Ok, it goes like this: 1) There is a physical error in the media, meaning that what the kernel tries to write is not the same as what it reads back. 2) "Something" marks the block(s) containing that error as bad. Note: the reiserfsck program since SuSE 9.? can also mark badblocks. Version 8.2 could not. By logical error I mean some kind of indexing error, data that it is not where it should, etc. A software error, like the kernel failing to write something to disk. These errors are detected and corrected only by fsck.
IF SMART doesn't check for bad blocks,
The program smartctl fires a program residing in the HD bios itself, and that does detect bad blocks (depending on the manufacturer). It does not repair them. However, a modern hard disk can remap bad blocks to somewhere else reserved by the manufacturer. This is transparent to the OS, but it is triggered only when writing to a sector that is detected at that moment to be unwritable reliably.
then in theory fsck should check for bad blocks
By default, it does not.
as logic would say writing data to those bad blocks will result in data loss? Bad block checking can be implemented on a ext3 fs with e2fsck but I wonder why the bootup fsck doesn't do a bad blocks check?
Because there is no need, and because it is terribly time consuming, a matter of several hours. You are too paranoid about them, I think :-)
mmmm, Running the following: man fsck.ext3 brings up the e2fsck man page
Yes.
I would like to run the e2fsck command to prevent the failure of partition checking by fsck on bootup as reding the man page on fsck it does not seem up to working on a ext3 fs.
Then just force a check during boot, by creating the file "/forcefsck". An ext3 partition will be checked to the needed level, not more. Doing a badblock check everytime is an overkill, and will not really protect your data. That '/forcefsck' option is a little strong
Why? It just tells the '/etc/init.d/boot.localfs' that you want to check the filesystems regardless of whether it is needed or not. It doesn't do anything "drastic".
but see the next paragraph for my suggestion. Why have the 'bad block' option and why will it not protect my data? Surely it will make sure that data is not lost because the block has been marked as bad and therefore the data will be written to a good block?

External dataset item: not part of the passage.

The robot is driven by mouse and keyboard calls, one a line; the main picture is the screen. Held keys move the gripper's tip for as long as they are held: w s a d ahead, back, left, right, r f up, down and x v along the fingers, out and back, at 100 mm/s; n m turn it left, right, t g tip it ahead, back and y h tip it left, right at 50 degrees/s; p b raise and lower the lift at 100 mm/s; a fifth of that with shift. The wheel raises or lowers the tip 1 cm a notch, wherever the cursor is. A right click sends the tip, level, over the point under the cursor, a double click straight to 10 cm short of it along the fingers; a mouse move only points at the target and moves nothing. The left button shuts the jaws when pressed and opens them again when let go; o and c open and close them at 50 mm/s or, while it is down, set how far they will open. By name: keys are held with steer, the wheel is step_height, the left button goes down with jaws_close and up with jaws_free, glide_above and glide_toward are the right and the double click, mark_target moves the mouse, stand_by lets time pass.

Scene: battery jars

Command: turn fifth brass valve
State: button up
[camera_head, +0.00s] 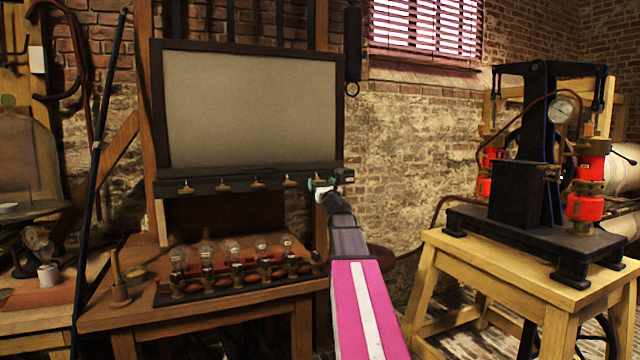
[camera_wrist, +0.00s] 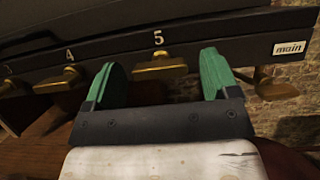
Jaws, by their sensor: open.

It only detects what new sectors are bad at that moment. What if the error develops later, while the system is running? In fact, while running the HD is more vulnerable, because the heads are not parked, but flying at a very small distance from the HD surface.
For a somewhat more complete check, boot from the rescue CD and test from there. I was thinking more along the lines of possibly aliasing the boot fsck to e2fsck and having it run e2fsck each time the fsck is supposed to run on a partition set with the tune2fs cmd ie every 3rd mount or 15 days etc.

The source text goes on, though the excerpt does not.